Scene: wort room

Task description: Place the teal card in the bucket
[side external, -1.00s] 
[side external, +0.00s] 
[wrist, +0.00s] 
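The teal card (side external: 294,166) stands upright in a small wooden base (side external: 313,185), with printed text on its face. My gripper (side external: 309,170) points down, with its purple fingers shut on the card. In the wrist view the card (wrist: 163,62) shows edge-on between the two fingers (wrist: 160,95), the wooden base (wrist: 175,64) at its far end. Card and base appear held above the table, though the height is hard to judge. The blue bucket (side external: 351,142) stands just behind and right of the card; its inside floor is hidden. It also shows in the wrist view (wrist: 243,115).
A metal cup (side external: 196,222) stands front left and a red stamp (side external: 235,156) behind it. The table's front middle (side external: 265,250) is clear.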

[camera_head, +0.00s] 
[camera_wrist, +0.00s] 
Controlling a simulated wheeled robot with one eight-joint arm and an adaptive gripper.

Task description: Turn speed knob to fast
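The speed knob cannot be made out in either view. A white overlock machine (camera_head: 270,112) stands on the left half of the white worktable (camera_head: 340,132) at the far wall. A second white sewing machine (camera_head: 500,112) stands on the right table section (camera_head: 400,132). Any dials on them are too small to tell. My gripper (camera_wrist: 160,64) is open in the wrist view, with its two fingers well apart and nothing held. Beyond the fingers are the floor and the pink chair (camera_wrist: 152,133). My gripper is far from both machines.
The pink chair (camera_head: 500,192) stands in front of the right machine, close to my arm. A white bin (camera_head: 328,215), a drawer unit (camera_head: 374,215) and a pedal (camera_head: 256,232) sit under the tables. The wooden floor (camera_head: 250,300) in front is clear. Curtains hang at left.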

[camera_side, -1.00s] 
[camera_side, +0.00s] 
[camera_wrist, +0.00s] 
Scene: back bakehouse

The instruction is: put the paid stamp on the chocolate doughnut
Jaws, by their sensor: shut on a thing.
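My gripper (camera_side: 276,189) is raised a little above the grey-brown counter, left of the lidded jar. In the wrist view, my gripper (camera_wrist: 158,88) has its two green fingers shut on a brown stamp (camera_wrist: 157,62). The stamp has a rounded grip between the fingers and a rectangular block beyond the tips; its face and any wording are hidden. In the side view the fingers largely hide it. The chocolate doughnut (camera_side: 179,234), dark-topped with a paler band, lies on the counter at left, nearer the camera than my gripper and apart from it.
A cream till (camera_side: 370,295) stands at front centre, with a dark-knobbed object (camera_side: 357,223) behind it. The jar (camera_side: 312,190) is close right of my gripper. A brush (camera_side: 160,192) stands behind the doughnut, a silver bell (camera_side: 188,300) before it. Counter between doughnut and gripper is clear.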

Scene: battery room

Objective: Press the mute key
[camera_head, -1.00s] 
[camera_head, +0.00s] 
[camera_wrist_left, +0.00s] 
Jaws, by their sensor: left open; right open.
---
Print exactly the lines above from the one with "Task description: Place" to the one with "[side external, +0.00s]", including both.

Task description: Place the teal card in the bucket
[side external, -1.00s] 
[side external, +0.00s] 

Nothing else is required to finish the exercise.